* **Written exercise**: For the records below, give the count of lines holding the word "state" and nothing more.

/---

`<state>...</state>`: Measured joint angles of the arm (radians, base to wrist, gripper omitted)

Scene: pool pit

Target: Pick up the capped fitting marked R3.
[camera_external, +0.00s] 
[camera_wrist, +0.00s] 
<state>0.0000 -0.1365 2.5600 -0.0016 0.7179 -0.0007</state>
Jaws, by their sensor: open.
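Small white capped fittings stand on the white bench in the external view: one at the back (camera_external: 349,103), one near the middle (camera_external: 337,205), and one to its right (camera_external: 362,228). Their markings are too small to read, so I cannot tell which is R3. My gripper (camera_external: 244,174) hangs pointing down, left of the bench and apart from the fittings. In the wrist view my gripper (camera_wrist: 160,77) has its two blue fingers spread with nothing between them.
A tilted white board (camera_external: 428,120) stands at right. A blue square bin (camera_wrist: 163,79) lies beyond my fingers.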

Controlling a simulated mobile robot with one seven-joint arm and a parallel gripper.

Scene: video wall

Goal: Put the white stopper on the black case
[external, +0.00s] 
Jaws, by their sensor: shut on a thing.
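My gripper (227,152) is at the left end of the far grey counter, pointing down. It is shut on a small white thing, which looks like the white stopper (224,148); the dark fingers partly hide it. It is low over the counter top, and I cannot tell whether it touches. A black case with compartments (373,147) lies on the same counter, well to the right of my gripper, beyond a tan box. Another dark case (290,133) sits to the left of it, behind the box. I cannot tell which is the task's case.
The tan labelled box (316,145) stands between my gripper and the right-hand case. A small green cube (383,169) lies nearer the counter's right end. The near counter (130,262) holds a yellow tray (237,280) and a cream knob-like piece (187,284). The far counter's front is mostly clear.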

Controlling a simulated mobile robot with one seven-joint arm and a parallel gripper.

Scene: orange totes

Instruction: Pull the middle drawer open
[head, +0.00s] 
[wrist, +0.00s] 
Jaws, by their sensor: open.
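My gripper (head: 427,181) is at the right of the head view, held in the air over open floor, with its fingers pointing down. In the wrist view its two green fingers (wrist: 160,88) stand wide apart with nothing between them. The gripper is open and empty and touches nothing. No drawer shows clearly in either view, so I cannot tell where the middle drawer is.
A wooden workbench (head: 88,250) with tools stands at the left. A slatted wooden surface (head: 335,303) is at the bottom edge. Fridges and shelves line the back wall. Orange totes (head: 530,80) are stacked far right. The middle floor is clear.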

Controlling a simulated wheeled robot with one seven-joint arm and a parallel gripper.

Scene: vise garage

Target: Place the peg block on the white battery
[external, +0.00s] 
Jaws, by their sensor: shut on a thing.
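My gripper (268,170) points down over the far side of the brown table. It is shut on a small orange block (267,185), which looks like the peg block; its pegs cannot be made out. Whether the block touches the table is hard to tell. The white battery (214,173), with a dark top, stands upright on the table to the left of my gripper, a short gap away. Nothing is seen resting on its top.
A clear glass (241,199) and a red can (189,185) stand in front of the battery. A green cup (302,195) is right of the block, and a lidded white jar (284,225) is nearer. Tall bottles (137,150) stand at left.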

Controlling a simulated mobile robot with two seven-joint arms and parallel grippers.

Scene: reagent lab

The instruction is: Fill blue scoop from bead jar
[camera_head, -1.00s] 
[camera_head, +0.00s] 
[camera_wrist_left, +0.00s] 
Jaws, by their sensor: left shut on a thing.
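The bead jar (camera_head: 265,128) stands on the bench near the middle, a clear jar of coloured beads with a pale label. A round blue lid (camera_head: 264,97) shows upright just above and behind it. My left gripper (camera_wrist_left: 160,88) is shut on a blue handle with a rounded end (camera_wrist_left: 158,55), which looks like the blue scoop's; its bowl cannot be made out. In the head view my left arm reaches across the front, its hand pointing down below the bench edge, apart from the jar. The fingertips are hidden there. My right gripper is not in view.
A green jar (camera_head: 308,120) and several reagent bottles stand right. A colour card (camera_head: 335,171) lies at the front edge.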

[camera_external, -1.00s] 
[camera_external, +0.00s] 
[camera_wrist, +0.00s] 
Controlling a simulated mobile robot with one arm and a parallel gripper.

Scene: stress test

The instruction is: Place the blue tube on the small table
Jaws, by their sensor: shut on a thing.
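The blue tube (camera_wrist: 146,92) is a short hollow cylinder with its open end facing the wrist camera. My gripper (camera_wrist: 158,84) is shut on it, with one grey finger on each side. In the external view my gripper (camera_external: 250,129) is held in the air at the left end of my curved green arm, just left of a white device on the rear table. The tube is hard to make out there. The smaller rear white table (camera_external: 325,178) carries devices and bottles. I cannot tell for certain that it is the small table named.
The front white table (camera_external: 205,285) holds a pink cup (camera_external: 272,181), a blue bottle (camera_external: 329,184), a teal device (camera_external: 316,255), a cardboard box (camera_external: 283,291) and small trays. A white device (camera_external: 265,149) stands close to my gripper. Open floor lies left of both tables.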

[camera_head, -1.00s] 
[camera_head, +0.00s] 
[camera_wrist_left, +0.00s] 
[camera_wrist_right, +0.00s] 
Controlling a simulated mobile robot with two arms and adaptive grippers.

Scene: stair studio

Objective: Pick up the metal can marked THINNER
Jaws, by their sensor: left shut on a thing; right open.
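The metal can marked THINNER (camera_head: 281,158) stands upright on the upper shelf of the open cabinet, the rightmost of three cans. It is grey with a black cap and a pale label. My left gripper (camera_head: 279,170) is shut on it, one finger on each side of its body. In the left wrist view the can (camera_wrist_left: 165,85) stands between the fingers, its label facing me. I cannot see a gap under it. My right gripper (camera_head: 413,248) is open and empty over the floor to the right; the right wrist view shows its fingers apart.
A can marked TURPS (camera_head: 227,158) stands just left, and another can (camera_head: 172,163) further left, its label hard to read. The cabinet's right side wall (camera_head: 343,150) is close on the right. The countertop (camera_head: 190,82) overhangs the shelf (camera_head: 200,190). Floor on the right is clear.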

\---
/---

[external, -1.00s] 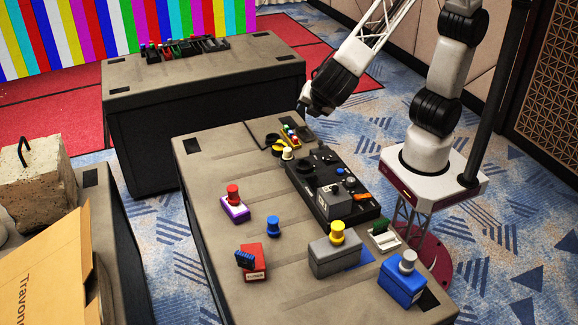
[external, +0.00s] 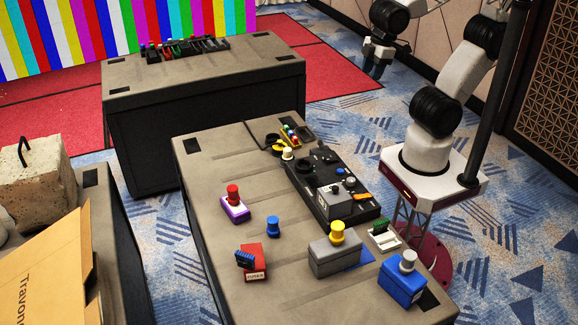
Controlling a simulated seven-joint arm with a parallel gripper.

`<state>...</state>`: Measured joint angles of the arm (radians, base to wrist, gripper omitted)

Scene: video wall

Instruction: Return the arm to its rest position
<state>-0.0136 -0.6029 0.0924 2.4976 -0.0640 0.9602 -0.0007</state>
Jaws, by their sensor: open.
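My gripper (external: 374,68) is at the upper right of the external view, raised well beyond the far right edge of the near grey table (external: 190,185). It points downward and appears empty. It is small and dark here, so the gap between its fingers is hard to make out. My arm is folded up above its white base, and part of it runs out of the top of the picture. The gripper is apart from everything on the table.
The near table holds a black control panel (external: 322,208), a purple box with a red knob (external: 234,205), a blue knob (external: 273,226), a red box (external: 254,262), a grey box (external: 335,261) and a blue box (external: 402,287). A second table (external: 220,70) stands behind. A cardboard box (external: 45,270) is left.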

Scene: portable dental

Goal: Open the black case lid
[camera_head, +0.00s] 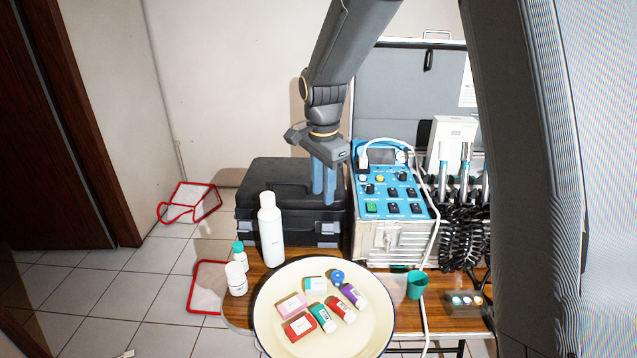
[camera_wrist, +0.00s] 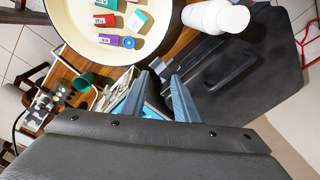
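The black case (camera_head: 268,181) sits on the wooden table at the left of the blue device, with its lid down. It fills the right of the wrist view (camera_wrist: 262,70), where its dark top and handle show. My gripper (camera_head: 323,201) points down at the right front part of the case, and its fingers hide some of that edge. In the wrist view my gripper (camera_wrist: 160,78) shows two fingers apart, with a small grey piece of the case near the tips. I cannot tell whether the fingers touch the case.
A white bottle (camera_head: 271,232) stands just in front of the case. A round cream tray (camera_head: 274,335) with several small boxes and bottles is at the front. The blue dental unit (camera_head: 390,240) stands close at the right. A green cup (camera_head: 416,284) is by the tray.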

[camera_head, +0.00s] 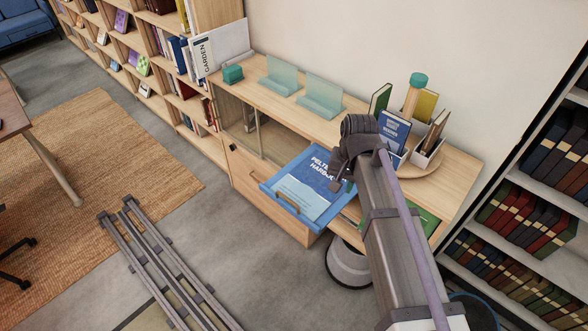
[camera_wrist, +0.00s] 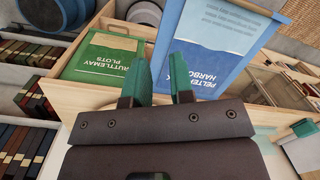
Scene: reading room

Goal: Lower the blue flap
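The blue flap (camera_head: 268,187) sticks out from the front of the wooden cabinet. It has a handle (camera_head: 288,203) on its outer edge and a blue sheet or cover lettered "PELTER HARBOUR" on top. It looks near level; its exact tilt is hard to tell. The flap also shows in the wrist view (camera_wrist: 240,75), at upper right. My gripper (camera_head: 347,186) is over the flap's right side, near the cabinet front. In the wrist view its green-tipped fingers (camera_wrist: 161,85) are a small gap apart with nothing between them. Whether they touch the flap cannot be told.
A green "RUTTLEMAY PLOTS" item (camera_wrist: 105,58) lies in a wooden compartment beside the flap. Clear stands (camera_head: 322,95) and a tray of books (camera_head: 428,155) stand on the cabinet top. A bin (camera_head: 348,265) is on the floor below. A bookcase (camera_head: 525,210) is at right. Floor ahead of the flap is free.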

\---

* **Response below**: 4